Close-up shots are no problem for the Google Pixel 3 XL, with background bokeh blur applied as and when needed (the shot below was in normal Photo mode, not Portrait). Detail and colour reproduction is superbly handled again.
The shot we've included below includes a lot of extremes when it comes to dark and light colours, but the Pixel 3 XL takes it all in its stride. It doesn't pick out every single detail from the trees in shadow, but it does do a commendable job, applying its HDR processing to make sure everything in the frame is well balanced.
Something you do miss out on with just a single lens is optical zoom. Google offers a feature called Super Res Zoom instead – it uses slight variations in camera movement caused by hand shake to calculate where more pixels should be as you zoom in, but it's not as good as true optical zoom.
Google Pixel 3 XL review: battery and audio
We found the 3,430mAh battery in the Google Pixel 3 XL to be decent enough for a day's use but nothing beyond that. If you put your phone through a lot of calls, GPS use and gaming in a day, you're likely to be hunting for a charger by the evening.
The phone does seem to keep its charge well in standby mode, so if your job means your Pixel 3 XL mostly sits in a drawer all day, you should have plenty of juice left for a full night out in the evening as well.
If you're putting a lot of demands on the phone though, that battery level can sink quite quickly – it's that huge screen that does it. Of course you can dial down the brightness and reduce the screen resolution if you like, which does help.
Even with the adaptive battery features of Android 9 Pie in play, we never felt fully confident about getting a full day's use out of the Pixel 3 XL. We always ended the day with some charge left during our week with the phone – sometimes as much as 20 percent – but we weren't on it non-stop. This seems to be an area where phone makers are struggling to make improvements.
New this year is wireless charging for extra convenience, and if you fork out for the official Pixel-branded charging stand, you can use the Pixel 3 XL almost like a Google Home speaker: setting alarms, playing music and so on with your voice.
And we can report the audio performance is actually better than average, both from the built-in, dual front-facing speakers and from the USB-C headphones you get in the box. Only the real audiophiles will need to upgrade to a better pair of headphones – for the rest of us, what you get in the box is going to do just fine.
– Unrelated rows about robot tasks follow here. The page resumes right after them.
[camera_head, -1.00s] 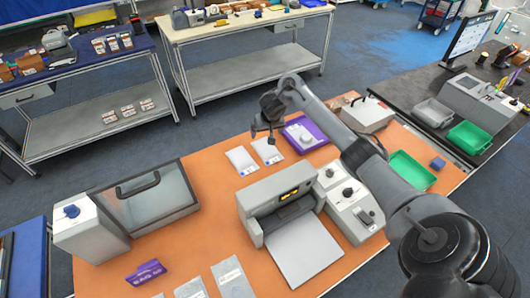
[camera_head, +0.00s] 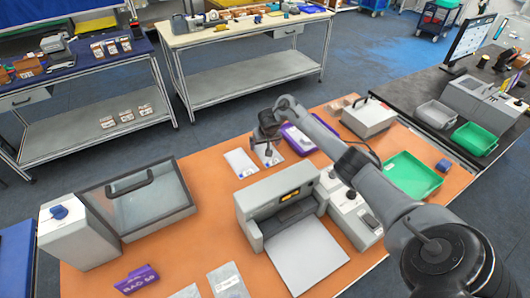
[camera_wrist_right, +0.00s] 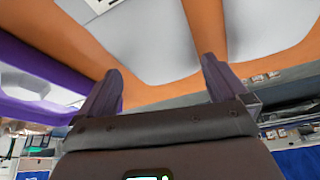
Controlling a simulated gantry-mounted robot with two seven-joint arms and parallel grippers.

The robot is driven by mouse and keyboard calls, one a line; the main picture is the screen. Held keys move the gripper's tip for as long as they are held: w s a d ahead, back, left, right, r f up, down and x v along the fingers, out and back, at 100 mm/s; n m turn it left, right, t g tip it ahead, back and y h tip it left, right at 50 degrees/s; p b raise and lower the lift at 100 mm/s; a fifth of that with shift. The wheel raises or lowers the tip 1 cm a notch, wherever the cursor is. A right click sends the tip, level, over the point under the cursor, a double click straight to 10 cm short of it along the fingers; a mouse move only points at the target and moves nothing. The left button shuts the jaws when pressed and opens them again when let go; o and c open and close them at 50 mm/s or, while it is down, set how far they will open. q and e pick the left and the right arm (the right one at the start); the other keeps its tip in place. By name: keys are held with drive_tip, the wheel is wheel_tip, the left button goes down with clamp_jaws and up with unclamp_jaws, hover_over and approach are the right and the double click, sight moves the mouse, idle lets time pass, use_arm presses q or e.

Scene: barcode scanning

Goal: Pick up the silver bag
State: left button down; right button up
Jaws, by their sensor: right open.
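A flat silver-grey bag (camera_head: 277,158) lies on the orange table top, between a white bag (camera_head: 240,162) on its left and a purple item (camera_head: 298,140) on its right. My right gripper (camera_head: 268,149) is over this bag and hides part of it. In the right wrist view the fingers (camera_wrist_right: 161,66) are spread apart, with the silver-grey bag (camera_wrist_right: 150,38) beyond and between them. Contact with the bag cannot be told. More silver bags (camera_head: 228,282) lie at the table's front edge, partly cut off. My left gripper is not in view.
A grey scanner machine (camera_head: 290,205) stands just in front of the bags. A lidded clear box (camera_head: 150,200) is at the left, a green tray (camera_head: 412,176) and a white box (camera_head: 369,118) at the right. A purple bag (camera_head: 138,279) lies at the front left.

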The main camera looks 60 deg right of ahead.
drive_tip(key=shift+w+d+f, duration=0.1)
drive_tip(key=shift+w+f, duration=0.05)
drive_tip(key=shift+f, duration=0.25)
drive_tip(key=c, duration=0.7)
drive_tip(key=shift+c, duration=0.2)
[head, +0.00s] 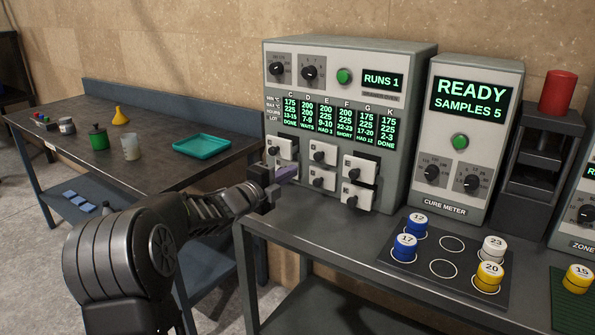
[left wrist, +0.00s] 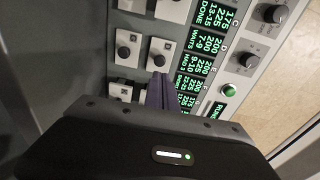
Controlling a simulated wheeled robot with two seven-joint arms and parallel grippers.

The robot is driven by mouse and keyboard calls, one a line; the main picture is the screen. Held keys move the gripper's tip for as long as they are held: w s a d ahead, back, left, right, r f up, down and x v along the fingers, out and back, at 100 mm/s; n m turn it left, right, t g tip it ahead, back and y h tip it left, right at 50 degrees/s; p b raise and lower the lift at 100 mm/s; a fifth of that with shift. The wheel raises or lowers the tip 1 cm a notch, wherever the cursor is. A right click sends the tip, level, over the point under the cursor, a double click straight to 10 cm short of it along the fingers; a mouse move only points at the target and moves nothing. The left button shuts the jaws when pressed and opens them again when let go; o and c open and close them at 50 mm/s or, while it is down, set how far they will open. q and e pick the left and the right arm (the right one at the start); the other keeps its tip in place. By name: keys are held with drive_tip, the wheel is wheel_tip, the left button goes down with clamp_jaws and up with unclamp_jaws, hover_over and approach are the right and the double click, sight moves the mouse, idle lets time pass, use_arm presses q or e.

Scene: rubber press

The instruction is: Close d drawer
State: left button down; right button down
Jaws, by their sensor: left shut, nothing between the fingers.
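The grey press cabinet (head: 350,70) has small white drawer fronts with black knobs in three columns. The upper left drawer (head: 287,147) shows beside my left gripper (head: 293,173), whose shut, empty purple fingers point right at the cabinet front. In the left wrist view the fingers (left wrist: 162,92) are together in front of the sideways drawer bank, and a lower left front (left wrist: 131,5) is cut by the top edge. My right gripper is not in view.
A cure meter (head: 472,140) and a mat with numbered sample pots (head: 405,245) stand further right. A side table with a teal tray (head: 202,146) is at the left.

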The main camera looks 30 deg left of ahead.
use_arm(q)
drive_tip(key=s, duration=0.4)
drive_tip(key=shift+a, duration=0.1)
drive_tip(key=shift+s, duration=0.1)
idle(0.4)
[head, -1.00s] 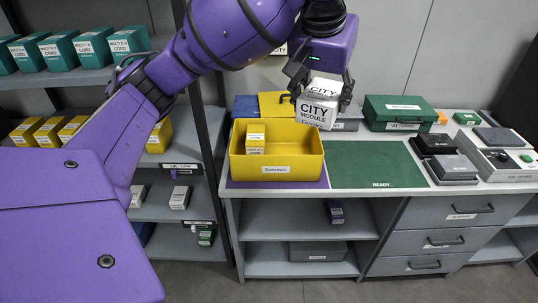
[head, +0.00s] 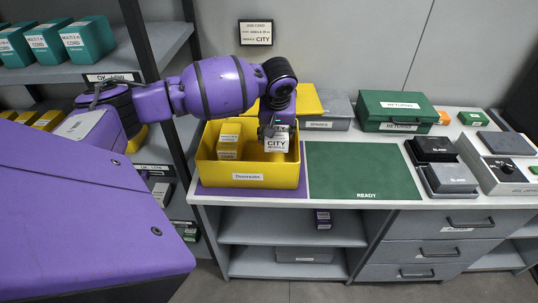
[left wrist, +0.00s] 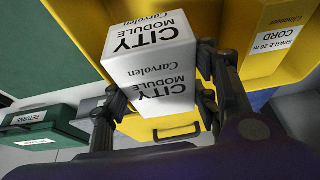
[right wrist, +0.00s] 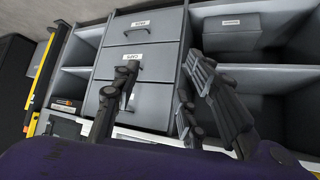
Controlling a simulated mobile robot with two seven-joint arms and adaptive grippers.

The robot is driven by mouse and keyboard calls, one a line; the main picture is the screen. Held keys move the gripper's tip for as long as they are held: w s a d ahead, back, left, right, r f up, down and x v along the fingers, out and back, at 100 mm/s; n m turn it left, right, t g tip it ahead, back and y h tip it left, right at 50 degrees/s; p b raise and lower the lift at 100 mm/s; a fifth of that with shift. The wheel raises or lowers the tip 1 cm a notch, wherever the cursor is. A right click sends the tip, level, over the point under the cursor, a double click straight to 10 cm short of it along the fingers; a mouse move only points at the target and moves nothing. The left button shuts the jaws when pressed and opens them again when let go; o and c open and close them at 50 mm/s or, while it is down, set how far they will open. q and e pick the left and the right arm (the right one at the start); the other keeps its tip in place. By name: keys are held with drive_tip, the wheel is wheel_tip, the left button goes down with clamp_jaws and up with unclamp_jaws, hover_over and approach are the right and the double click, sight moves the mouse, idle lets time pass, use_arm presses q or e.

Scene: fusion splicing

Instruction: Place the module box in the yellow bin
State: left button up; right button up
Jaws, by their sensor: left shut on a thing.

That's not to say the Pixel 3 XL can blare out the tunes as well as an Apple HomePod but it's perfectly fine and even quite impressive for podcasts, gaming and movie audio. Music played through the bundled headphones, meanwhile, sounds rich and balanced.
Google Pixel 3 XL review: software, security, and OS
Besides the camera, perhaps the next-best reason to buy the Pixel 3 XL rather than any other Android phone is the software. This is stock Android with a few Pixel bells and whistles on top, like the calendar widget that tells you when your next appointment is coming up, and the animated lock screen mode.
Google has had more than 10 years to get Android right and it shows – this is a stable, mature operating system, and with Android 9 Pie Google has sensibly decided to adopt a gesture system similar to the one on the newer iPhones, with swipes replacing buttons.
There's also all the new Digital Wellbeing features in Android 9 Pie, though these aren't exclusive to the Pixel 3 XL. We particularly like the "Flip to Shhh" feature – currently in beta – that lets you turn your phone over to activate Do Not Disturb mode (very handy for meetings and dinner times).
As on the 2017 Pixels, you can squeeze the sides of the Google Pixel 3 XL to launch Google Assistant or another app – it works very well but it's not something we particular found ourselves using an awful lot.
Speaking of Google Assistant, the Pixel phones can't be beaten in terms of Google Assistant integration. A long press on the Home button or a swipe from the Home screen and the Assistant feed is there for you, and you can of course launch the app with a "hey Google" voice command as well.
As far as security goes, it's pretty much par for the course. There's a rear fingerprint scanner which should really be your primary way of locking and unlocking the Pixel 3 XL, but you can use a PIN, a pattern, or a face if you prefer. Google seems to have quietly removed the voice unlock option we've seen on Pixels past, however.
It's also worth mentioning that the Google Pixel phones do of course get Android updates faster than any other handsets. When Android 10 and Android 11 roll around, the Pixel 3 XL is going to be one of the first phones in line. Come for the excellent camera, stay for the Pixel Android and speedy software updates.
Google Pixel 3 XL review: verdict
With an improved screen, improved software, and an improved camera (mostly on the software side), the Pixel 3 XL is undoubtedly the best phone that Google has ever put out. You're going to have to pay a lot for this handset, but we'd say it's just about worth it.
That rather ugly notch aside, the Pixel 3 XL and the Pixel 3 are also better designed and better built phones than Google has managed up until now. While they don't quite have the fit and finish of the iPhones or the Galaxy phones, they're getting closer.
There are really three main reasons to buy the Pixel 3 XL: the outstanding camera, the excellent Pixel-ised version of Android, and the larger screen (the reason why you might pick this over the Pixel 3). If those are important to you, put this near the top of your list when you're looking for your next smartphone.
It's also worth weighing up some of the excellent work being done by other phone makers this year: think the Huawei Mate 20 Pro and the Samsung Galaxy S9 Plus, for instance. Android fans have a better choice of handsets than ever to pick from.
When it comes to buying a phone, most people seem to pick between iOS and Android first. If you prefer the latter, and you want the best software and camera experience around, the Pixel 3 XL is difficult to overlook. It's a very close call between this and the Pixel 3, but that bigger screen is useful for movies and gaming, even if you do have to put up with that notch.